*TO DO:*
From the entries below, list each line with "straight".

*MATERIAL FOR THE TASK:*
_ _ _
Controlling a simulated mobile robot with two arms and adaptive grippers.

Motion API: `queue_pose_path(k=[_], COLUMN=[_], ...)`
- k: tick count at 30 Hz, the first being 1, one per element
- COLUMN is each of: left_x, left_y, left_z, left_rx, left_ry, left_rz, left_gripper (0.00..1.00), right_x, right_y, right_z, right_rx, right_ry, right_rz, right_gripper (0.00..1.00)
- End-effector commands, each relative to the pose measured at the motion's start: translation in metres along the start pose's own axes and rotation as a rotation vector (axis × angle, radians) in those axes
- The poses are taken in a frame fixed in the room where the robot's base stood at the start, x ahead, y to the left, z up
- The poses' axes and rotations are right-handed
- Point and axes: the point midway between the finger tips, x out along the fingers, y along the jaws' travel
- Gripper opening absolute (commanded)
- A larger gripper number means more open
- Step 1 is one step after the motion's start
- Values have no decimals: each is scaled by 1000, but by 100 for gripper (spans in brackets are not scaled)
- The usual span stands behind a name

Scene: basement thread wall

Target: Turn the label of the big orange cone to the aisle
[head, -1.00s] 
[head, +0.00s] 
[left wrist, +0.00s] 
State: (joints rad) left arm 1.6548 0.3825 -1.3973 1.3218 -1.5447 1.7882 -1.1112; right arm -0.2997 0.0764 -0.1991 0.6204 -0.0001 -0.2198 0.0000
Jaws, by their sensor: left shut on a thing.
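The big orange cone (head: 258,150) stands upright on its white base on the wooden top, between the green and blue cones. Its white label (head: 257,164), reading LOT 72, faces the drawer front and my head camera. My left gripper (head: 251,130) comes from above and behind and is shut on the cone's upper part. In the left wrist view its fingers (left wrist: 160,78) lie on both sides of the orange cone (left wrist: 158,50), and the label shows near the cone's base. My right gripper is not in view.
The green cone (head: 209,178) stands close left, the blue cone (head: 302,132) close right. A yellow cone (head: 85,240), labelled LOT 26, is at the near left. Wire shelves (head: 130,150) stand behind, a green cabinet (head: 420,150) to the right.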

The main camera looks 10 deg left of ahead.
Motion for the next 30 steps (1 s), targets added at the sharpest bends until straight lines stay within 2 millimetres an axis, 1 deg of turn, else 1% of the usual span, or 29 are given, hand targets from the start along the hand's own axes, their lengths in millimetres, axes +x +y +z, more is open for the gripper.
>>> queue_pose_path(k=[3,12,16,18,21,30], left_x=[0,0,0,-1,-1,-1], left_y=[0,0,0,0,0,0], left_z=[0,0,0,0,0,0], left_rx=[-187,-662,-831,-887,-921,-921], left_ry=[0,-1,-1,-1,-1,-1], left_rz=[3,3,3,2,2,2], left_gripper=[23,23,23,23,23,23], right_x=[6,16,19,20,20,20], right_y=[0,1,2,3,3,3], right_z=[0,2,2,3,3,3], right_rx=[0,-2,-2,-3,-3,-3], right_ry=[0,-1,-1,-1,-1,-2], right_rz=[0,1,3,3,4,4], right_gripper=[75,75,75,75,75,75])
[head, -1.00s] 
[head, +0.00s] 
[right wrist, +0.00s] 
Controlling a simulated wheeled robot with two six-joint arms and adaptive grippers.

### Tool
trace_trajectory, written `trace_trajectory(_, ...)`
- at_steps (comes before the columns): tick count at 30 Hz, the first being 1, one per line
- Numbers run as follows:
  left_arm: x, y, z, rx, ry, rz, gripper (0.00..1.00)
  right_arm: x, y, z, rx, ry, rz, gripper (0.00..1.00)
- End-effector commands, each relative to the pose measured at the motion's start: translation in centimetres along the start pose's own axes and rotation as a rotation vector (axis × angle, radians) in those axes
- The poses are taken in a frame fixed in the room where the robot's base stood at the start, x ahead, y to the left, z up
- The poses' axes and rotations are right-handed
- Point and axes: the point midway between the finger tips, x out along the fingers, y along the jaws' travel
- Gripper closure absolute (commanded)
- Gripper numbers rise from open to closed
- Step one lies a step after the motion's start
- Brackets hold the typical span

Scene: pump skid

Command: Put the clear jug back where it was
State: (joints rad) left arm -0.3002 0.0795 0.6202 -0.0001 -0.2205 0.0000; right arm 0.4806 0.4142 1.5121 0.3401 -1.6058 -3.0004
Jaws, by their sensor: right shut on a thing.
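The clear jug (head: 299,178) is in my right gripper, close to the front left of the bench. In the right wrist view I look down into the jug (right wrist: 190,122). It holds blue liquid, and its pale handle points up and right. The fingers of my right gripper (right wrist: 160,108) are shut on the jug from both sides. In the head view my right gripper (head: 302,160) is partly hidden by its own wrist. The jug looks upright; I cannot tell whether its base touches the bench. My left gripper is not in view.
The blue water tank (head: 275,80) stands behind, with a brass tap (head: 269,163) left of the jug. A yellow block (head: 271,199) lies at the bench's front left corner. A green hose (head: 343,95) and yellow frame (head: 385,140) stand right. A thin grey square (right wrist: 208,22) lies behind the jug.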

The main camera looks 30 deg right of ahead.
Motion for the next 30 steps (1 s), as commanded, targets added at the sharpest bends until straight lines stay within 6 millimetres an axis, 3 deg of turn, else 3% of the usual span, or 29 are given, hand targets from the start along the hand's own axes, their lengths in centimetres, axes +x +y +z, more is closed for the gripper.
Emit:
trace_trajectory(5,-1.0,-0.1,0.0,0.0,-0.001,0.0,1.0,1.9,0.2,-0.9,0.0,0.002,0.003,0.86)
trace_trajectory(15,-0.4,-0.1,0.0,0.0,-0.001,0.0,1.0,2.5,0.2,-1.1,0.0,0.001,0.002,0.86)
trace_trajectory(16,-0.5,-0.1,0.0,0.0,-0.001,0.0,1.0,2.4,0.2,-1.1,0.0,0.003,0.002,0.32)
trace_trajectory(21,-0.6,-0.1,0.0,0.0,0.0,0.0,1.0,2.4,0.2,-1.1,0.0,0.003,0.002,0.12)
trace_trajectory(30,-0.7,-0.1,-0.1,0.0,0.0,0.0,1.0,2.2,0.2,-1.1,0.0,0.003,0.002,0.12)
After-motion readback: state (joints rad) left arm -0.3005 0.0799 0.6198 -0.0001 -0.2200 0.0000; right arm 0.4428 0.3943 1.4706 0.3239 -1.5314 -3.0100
_ _ _
*RESULT:*
Motion for the next 30 steps (1 s), targets added at the sharpest bends until straight lines stay within 2 millimetres an axis, 1 deg of turn, else 1% of the usual span, or 29 are given, hand targets from the start along the hand's own axes, their lengths in millimetres, axes +x +y +z, more is open for the gripper.
Motion for the next 30 steps (1 s), as commanded, targets added at the sharpest bends until straight lines stay within 6 millimetres an axis, 3 deg of turn, else 3% of the usual span, or 29 are given, hand targets from the start along the hand's own axes, their lengths in centimetres, axes +x +y +z, more is closed for the gripper.

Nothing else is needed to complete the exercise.